The findings, published in the journal Archives of Sexual Behavior, surprised and worried researchers since this two-year time period was longer than expected and comes with significant tolls. LGBT youth are at an increased risk for mental and physical health problems as well as higher rates of homelessness, parental abuse, substance abuse, depression, and suicide. There’s evidence that these risks can be mitigated by parental acceptance — or made much worse by a lack thereof.
For the study, David Huebner, an associate professor of prevention and community health at George Washington University, and his team surveyed 1,195 moms and dads with gay, lesbian, or bisexual children between the ages of 10 and 25. They asked about themselves, their children, and any difficulties they experienced accepting their kids. About a quarter of parents had just learned about their child’s sexual orientation within the past month. Specifically, parents were asked, “How hard is it for you, knowing that your son or daughter is gay, lesbian, or bisexual?” on a five-point scale, with five being extremely hard.

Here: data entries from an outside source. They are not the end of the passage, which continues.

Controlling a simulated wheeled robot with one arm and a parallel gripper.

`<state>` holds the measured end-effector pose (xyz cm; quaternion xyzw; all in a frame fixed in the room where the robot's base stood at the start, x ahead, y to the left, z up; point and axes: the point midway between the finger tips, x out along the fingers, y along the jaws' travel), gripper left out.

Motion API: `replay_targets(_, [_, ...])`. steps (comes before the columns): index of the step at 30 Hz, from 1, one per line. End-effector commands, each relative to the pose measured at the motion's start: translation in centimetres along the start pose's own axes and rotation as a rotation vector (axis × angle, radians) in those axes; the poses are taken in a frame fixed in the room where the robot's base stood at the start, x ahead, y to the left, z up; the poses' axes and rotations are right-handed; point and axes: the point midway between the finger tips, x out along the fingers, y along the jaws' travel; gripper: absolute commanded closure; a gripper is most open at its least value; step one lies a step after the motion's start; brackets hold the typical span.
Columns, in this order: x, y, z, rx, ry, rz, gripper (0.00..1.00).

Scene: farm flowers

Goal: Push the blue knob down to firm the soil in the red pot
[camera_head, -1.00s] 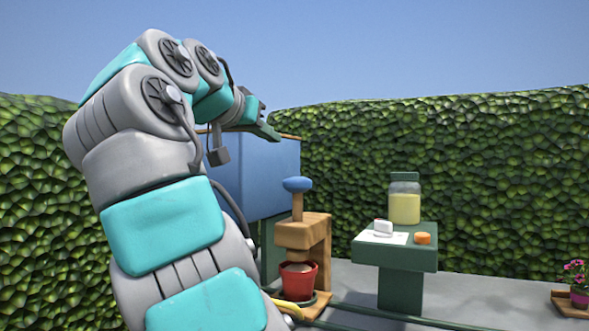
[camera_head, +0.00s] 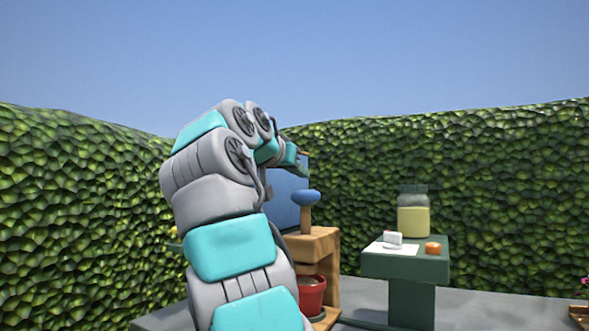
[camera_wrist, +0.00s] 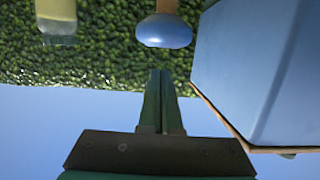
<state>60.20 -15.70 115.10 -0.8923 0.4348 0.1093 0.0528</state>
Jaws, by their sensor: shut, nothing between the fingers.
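The blue knob (camera_head: 306,197) tops a wooden post on a wooden press frame (camera_head: 322,255) in the head view. The red pot (camera_head: 312,295) stands at the foot of the press, partly hidden by my arm, with brown soil just showing at its top. My gripper (camera_head: 302,163) is above the knob and apart from it. In the wrist view, which looks upside down, my gripper (camera_wrist: 161,72) is shut and empty, its fingertips pointing toward the blue knob (camera_wrist: 164,31) with a small gap in the picture.
A blue panel (camera_head: 287,199) stands behind the press; it fills the right of the wrist view (camera_wrist: 260,65). A green table (camera_head: 405,265) to the right holds a yellow jar (camera_head: 413,215), a white item (camera_head: 393,238) and an orange item (camera_head: 433,248). Hedges surround the place.

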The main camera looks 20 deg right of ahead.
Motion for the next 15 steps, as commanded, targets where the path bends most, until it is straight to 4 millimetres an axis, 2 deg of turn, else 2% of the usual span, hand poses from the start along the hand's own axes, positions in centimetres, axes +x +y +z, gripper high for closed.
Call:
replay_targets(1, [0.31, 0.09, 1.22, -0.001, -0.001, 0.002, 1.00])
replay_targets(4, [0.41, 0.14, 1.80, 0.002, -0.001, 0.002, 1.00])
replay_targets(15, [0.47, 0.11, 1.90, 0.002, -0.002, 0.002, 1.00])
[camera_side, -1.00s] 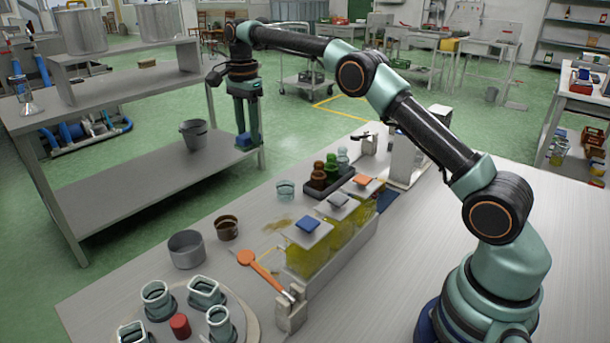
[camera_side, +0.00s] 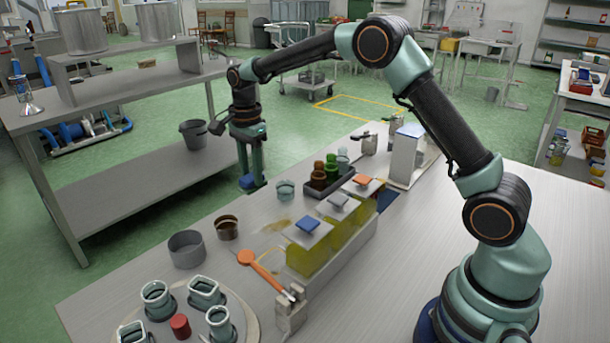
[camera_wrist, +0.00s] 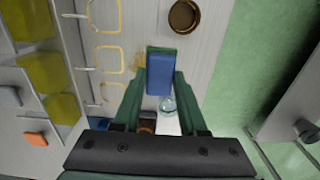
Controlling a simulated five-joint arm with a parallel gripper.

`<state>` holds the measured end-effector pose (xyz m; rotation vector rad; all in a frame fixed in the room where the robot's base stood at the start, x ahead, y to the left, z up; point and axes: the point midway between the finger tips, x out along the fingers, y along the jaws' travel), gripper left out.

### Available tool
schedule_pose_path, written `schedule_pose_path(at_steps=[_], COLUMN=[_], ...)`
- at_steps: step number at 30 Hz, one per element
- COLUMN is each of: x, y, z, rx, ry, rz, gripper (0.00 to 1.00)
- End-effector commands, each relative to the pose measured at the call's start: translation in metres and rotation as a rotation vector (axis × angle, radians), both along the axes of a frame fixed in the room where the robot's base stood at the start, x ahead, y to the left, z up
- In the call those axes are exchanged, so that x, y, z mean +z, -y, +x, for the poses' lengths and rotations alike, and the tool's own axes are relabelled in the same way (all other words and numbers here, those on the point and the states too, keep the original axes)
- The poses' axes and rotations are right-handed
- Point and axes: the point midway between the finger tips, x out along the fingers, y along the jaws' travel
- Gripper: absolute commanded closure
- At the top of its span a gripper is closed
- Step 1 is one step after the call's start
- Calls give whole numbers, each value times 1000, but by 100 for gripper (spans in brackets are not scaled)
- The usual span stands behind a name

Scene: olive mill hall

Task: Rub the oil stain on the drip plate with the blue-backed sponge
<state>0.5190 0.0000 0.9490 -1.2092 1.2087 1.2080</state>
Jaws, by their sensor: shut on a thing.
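My gripper (camera_side: 251,178) is shut on the blue-backed sponge (camera_wrist: 160,76), which sits between the fingers in the wrist view. In the side view the sponge (camera_side: 247,182) shows as a small blue patch at the fingertips, above the bench's far edge. The oil stain (camera_side: 277,225) is a brown-yellow smear on the grey metal, in front of and to the right of my gripper. In the wrist view the stain (camera_wrist: 139,60) lies just left of the sponge, which may cover part of it. I cannot make out the drip plate's edges from the bench top.
A glass jar (camera_side: 285,190) stands close right of my gripper. A brown cup (camera_side: 227,227) and a grey pot (camera_side: 186,249) stand left of the stain. Lidded oil tanks (camera_side: 309,256), a bottle tray (camera_side: 316,189) and an orange-handled tool (camera_side: 262,269) flank it.

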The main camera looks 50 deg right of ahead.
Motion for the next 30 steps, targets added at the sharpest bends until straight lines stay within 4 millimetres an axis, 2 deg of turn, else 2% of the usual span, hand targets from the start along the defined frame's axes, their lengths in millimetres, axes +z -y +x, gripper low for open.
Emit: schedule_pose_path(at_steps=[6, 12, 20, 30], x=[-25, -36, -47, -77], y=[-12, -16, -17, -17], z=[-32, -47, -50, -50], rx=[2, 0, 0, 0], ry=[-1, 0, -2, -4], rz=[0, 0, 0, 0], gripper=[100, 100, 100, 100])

No matter if parents had learned that month or two years earlier, data indicated that moms and dads were generally bad at accepting their children as gay, lesbian, or bisexual. Parents of older children struggled more than parents of younger children, and African American and Latino parents reported having a harder time dealing with their kids’ orientation as well. Mothers and fathers experienced comparable levels of difficulty with acceptance of sons and daughters equally. The good news is that this difficulty appears to go down within five years for most parents.
Still, Huebner warns, “Two years is a very long time in the life of a child who is faced with the stress of a disapproving or rejecting parent.” In other words, this period of struggle can have long-lasting implications for the parent-child relationship.
Many of these parents struggle with acceptance for a number of different self-reported reasons. Some cite the initial shock taking longer to wear off than expected, whereas other parents express anxieties about their children being bullied or marginalized. But what all these parents had in common was that they expressed love for their children and eventually came around. Huebner recommends that future studies examine exactly how to speed up that process in order to help kids stay connected to their families and lead happier and healthier lives.
“Our results suggest interventions to speed up the adjustment process would help not only the parents but also their children,” Huebner said. “LGB youth with accepting families are more likely to thrive as they enter adulthood.”